Ethereum remains the deepest settlement magnet. BSC and Arbitrum showed the strongest tactical supply growth rates. Protocols that rely on stablecoin liquidity should pay close attention to where share is being won, not just where total size already exists.

BitBullNews View

This week did not produce a stablecoin shock. It produced a clearer map of the market’s current preferences.

Liquidity remained inside the system, but it did not spread evenly. Ethereum consolidated its role as the primary settlement base. BSC and Arbitrum gained tactical relevance. Tron stayed enormous, but slipped at the margin. Solana remained active in DEX terms, but lost stablecoin supply. Avalanche looked most fragile in percentage terms.

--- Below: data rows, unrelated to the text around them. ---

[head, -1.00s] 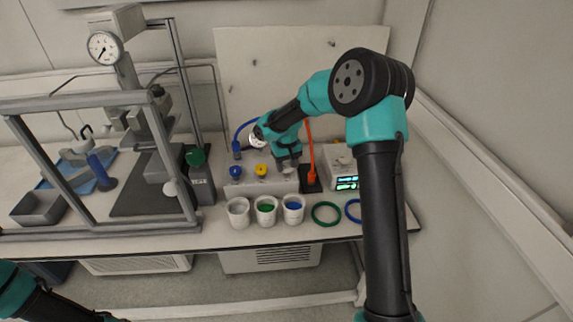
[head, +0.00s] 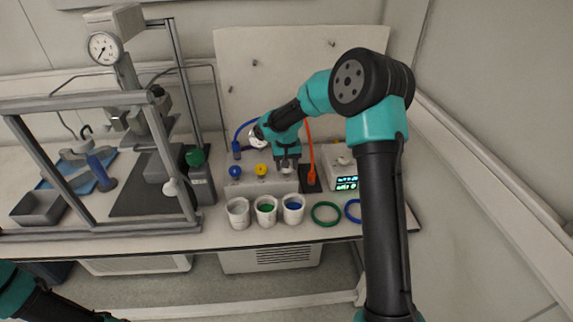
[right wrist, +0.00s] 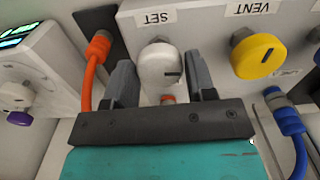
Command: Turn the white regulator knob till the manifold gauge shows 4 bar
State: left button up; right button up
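The white regulator knob (right wrist: 160,64) is below the SET label on the manifold block in the right wrist view; a dark mark shows on its lower right. My right gripper (right wrist: 160,72) has one finger on each side of this knob, with a thin gap seeming to remain, so it looks open around it. In the head view my right gripper (head: 287,163) is over the manifold block (head: 246,188). A white round part (head: 257,138), perhaps the manifold gauge, is partly behind my right arm, and I cannot read it. My left gripper is out of view; only its arm shows.
A yellow VENT knob (right wrist: 259,56) and a blue hose connector (right wrist: 288,119) are right of the fingers. An orange hose (right wrist: 91,68) is close on the left. Three white cups (head: 266,211) stand in front. A framed reactor with a dial gauge (head: 104,48) is at left.

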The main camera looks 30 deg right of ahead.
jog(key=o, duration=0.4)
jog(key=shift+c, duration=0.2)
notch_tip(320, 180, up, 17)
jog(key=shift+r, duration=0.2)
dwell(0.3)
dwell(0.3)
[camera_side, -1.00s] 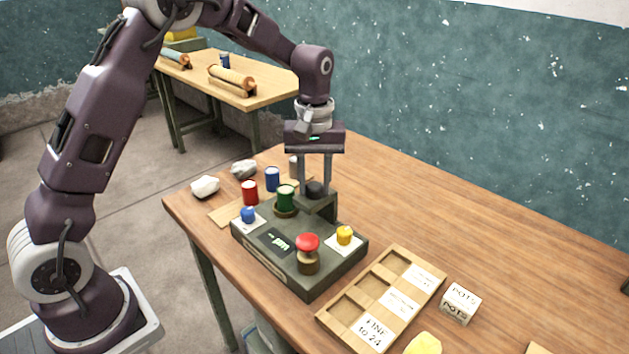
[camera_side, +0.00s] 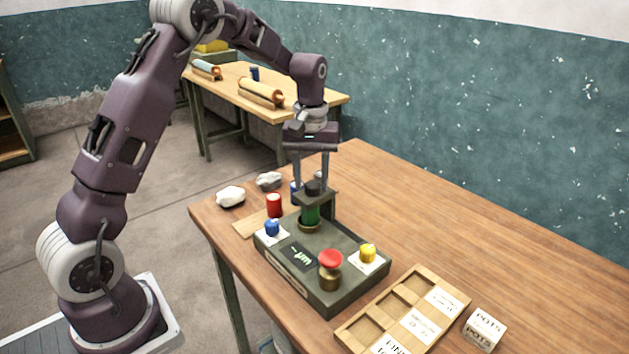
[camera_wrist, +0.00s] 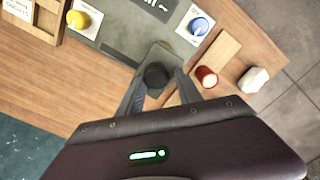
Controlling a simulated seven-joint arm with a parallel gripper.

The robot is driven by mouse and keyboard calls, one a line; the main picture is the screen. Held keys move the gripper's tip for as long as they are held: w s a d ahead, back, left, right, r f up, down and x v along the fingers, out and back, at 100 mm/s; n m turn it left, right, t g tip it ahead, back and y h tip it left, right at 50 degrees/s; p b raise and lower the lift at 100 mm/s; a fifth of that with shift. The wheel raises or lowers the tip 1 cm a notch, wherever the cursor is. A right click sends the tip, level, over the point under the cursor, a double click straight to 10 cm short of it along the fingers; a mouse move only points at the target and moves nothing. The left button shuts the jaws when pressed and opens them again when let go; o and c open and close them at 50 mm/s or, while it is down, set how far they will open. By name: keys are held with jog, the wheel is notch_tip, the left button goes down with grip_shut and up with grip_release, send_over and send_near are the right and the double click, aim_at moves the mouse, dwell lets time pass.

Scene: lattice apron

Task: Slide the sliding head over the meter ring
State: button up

That makes the weekly picture constructive, but selective. The market still has dollar liquidity. It is just more deliberate now about where that liquidity wants to live.

Key Findings

  • Total stablecoin market cap ended the week around $316.86B, up roughly $981.5M or 0.31%.
  • Ethereum led weekly inflows with around +$2.02B.
  • BSC added roughly +$493M, and Arbitrum added around +$203M.
  • Tron lost around -$739M, Solana -$382M, and Avalanche -$199M.
  • USDT dominance remained high at about 58.09%.
  • A reported $2.2B USDT deposit to Binance was the clearest whale-scale signal of the week.
  • Exchange reserve snapshots suggested that large venue inflows were followed by rapid dispersal.
  • Bridge activity stayed elevated, consistent with ongoing cross-chain liquidity rerouting.

Final Verdict

Weekly verdict: Selective rotation, not broad inflow

The week of March 16–23 was not defined by a surge in total stablecoin demand. It was defined by where existing demand moved. Stablecoin liquidity rotated toward Ethereum, BSC, and Arbitrum, while Tron, Solana, and Avalanche lost share. Exchange behavior showed high turnover rather than passive buildup, and the market continued to reward deeper or more tactically useful settlement environments.

The clearest conclusion is this:

stablecoin growth remained modest, but internal reallocation became the real story.